=== Short task ===
Without further comment, state how many lines in the listing below contain the word "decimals".
*****
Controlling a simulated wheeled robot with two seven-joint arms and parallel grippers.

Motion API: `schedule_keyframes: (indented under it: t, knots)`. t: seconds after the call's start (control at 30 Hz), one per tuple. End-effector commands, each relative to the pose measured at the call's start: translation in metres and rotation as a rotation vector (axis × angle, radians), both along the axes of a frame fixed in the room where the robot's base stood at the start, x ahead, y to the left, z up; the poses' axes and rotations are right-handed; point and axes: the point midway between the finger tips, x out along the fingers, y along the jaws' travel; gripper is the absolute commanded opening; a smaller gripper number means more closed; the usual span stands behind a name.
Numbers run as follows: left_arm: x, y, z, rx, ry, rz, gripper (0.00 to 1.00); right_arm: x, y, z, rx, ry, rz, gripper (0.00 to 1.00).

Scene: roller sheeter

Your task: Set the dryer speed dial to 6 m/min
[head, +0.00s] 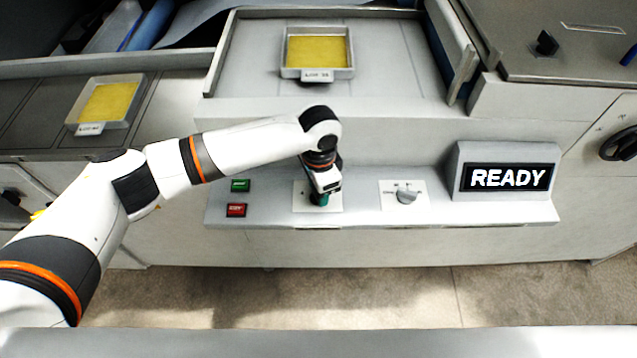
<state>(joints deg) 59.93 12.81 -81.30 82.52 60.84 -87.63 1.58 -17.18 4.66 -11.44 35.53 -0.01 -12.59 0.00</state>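My left gripper (320,194) points down over a white plate (302,203) on the control ledge. A bit of dark green shows at its tip, and it seems to be at a control there, mostly hidden by the gripper. Whether the fingers are shut on it I cannot tell. To the right, a grey knob (407,196) stands on another white plate with small markings too small to read. I cannot tell which control is the dryer speed dial. A display (507,178) reads READY. My right gripper is not in view.
Green (240,185) and red (236,210) buttons sit left on the ledge (370,211). Trays with yellow contents stand above (288,72) and at left (134,100). A black rotary knob (618,146) is at far right. The ledge between grey knob and display is clear.

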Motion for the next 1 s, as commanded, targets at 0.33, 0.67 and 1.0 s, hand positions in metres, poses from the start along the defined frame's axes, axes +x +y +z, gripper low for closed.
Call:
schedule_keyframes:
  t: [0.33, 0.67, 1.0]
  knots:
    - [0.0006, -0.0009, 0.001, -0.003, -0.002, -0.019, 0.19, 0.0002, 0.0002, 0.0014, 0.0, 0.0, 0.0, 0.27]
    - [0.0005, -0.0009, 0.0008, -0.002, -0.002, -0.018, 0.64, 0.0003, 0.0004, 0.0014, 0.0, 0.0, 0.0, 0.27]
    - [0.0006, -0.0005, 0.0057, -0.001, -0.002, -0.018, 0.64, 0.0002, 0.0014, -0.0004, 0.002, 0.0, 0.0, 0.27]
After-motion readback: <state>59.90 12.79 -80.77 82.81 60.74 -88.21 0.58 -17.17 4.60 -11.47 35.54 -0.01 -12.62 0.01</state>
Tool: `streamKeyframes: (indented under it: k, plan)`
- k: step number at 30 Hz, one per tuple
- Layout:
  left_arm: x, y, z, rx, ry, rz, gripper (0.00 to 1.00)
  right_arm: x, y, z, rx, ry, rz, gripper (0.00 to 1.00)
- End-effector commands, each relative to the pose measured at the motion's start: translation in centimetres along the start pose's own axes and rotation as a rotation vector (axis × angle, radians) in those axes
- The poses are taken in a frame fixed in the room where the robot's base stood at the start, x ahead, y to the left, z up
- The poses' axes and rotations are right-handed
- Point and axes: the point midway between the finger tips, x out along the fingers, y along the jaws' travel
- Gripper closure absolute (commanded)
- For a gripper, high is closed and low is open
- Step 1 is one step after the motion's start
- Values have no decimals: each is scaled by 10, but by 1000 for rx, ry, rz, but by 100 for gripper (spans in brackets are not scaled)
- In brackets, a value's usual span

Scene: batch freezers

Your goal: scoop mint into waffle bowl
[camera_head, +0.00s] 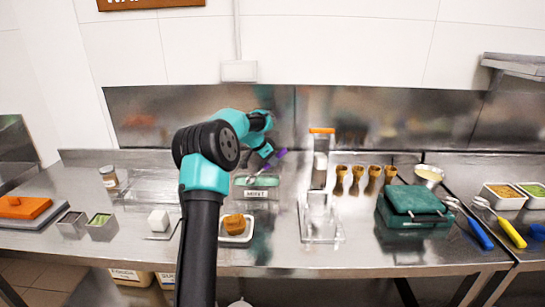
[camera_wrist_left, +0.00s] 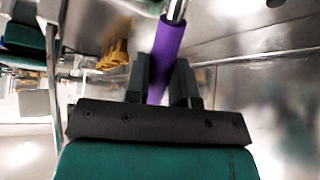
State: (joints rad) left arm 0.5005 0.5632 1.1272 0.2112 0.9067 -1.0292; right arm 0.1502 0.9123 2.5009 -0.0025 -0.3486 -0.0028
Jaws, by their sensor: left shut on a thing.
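My left gripper (camera_head: 268,153) is at the mint tub (camera_head: 258,194) near the back of the counter. It is shut on the purple handle (camera_head: 282,153) of a scoop, and the handle also shows between the two fingers in the left wrist view (camera_wrist_left: 167,45). The scoop's metal shaft runs out past the top of the wrist view, so its head is hidden there. The tub holds green mint and bears a MINT label. The brown waffle bowl (camera_head: 235,223) sits in a white tray (camera_head: 247,238) at the front, nearer than the tub. My right gripper is not in view.
A clear stand with an orange-topped press (camera_head: 320,160) is right of the tub. Several cones (camera_head: 357,178) and a green waffle iron (camera_head: 415,207) stand further right. A white block (camera_head: 158,220) and small metal tins (camera_head: 102,228) are at left.

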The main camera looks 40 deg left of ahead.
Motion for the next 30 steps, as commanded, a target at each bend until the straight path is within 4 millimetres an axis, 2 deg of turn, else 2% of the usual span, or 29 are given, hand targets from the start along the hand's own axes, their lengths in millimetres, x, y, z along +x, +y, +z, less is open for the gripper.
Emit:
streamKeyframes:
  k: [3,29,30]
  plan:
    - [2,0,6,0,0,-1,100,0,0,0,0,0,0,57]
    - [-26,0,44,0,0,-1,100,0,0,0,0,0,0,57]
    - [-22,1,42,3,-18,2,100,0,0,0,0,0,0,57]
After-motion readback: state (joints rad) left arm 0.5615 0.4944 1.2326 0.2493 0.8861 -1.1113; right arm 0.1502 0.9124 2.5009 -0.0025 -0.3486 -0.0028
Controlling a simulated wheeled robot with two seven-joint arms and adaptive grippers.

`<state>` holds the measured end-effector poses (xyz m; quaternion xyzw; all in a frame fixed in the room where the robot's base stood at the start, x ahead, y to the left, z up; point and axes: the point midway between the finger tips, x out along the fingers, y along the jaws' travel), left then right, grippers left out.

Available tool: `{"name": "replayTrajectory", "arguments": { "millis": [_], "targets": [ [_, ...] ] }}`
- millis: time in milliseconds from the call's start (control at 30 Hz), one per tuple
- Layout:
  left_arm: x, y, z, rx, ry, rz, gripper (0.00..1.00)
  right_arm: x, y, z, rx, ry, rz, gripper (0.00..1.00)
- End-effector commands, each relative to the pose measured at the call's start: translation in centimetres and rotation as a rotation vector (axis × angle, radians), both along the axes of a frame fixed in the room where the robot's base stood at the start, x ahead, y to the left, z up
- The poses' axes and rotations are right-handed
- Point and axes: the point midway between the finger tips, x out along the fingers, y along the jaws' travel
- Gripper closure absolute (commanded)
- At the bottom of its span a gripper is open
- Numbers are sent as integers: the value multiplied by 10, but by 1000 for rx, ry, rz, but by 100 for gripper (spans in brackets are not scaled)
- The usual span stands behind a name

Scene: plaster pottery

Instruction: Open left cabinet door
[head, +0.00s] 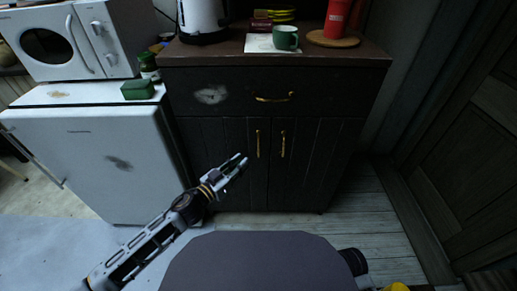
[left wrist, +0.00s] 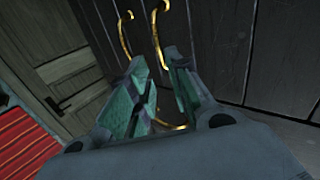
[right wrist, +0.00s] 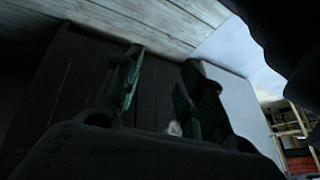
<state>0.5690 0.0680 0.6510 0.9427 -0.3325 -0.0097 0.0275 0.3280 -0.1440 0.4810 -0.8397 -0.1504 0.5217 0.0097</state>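The dark cabinet's left door (head: 212,140) is closed, with a vertical brass handle (head: 257,144) near its right edge. The right door (head: 325,150) is also closed and has its own brass handle (head: 282,144). My left gripper (head: 242,163) is in front of the left door, just left of the lower end of its handle. In the left wrist view its fingers (left wrist: 164,80) are apart, and the left door handle (left wrist: 160,25) runs behind them; I cannot tell whether they touch it. My right gripper (right wrist: 160,90) is open and empty, facing dark panelling.
A drawer (head: 225,93) with a brass pull sits above the doors. A white fridge (head: 95,155) stands close at the left, with a microwave (head: 70,42) above. A green mug (head: 286,37) and a kettle (head: 202,18) stand on top. Plank floor (head: 365,215) is clear at the right.

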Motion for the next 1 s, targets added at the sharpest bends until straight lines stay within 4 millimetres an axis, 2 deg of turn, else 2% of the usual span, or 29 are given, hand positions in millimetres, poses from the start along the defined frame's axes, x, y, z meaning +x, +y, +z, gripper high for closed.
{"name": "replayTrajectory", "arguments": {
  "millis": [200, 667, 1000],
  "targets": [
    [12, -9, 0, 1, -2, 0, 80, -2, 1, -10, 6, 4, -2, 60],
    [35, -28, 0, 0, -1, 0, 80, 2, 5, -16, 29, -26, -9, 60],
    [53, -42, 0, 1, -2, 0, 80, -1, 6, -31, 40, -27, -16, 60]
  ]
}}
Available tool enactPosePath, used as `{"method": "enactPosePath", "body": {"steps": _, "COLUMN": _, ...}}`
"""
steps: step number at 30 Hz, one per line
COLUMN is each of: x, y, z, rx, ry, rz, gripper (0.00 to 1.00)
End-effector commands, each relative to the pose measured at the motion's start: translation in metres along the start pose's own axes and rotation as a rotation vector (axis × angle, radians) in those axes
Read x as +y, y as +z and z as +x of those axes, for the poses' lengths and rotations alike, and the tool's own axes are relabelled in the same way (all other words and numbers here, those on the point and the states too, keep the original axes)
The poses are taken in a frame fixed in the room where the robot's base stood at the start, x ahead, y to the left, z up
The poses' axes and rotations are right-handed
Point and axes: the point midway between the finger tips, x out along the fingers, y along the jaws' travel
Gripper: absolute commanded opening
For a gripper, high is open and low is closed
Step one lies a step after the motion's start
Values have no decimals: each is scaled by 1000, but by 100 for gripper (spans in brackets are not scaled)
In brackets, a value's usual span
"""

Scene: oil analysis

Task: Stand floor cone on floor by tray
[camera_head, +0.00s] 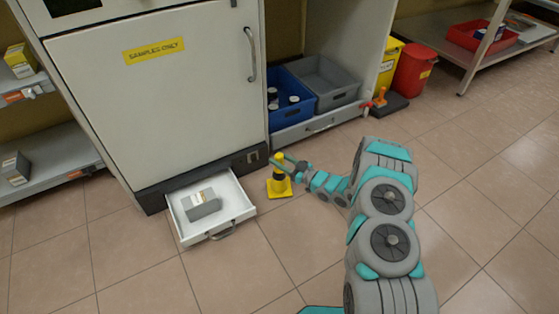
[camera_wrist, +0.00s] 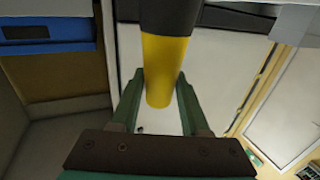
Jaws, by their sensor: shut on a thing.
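The floor cone (camera_head: 279,188) is yellow with a black band and a square yellow base. It is upright just right of the open white tray (camera_head: 240,213) at the foot of the cabinet. I cannot tell whether its base touches the floor or hangs slightly above it. My gripper (camera_head: 283,160) is shut on the cone near its yellow top. In the wrist view the cone's yellow tip (camera_wrist: 165,72) and black band sit between the two green fingers of my gripper (camera_wrist: 160,95). The cone's base is out of that view.
A grey-and-white box (camera_head: 202,206) lies in the tray. The white cabinet (camera_head: 155,95) stands behind it. Blue (camera_head: 290,101) and grey (camera_head: 327,84) bins stand in a bay to the right, with a red bin (camera_head: 413,71) beyond. Tiled floor is clear in front.

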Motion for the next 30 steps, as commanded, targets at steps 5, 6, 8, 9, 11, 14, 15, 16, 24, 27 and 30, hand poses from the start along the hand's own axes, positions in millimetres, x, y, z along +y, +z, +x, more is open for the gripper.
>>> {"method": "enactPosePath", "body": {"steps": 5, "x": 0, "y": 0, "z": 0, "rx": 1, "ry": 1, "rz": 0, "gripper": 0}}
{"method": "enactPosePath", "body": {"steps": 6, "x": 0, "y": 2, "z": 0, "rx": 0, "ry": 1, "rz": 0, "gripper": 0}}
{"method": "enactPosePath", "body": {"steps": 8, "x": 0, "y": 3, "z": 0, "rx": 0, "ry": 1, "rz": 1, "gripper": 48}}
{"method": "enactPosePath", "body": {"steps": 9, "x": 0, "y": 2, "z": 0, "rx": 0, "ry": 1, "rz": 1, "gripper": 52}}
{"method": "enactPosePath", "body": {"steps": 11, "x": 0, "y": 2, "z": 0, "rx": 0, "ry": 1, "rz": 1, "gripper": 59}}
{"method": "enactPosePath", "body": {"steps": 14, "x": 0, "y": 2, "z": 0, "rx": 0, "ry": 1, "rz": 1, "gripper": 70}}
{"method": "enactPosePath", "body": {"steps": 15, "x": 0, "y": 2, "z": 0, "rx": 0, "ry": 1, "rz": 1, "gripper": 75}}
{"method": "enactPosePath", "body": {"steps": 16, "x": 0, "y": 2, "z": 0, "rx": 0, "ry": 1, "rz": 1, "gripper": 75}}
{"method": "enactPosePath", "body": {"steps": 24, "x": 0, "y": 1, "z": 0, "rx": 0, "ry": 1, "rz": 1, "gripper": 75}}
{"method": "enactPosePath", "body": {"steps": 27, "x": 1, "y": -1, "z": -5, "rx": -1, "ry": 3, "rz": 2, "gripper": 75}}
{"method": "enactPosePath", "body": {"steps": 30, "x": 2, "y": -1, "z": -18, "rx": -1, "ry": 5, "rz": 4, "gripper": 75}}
*****
=== Worked answer ===
2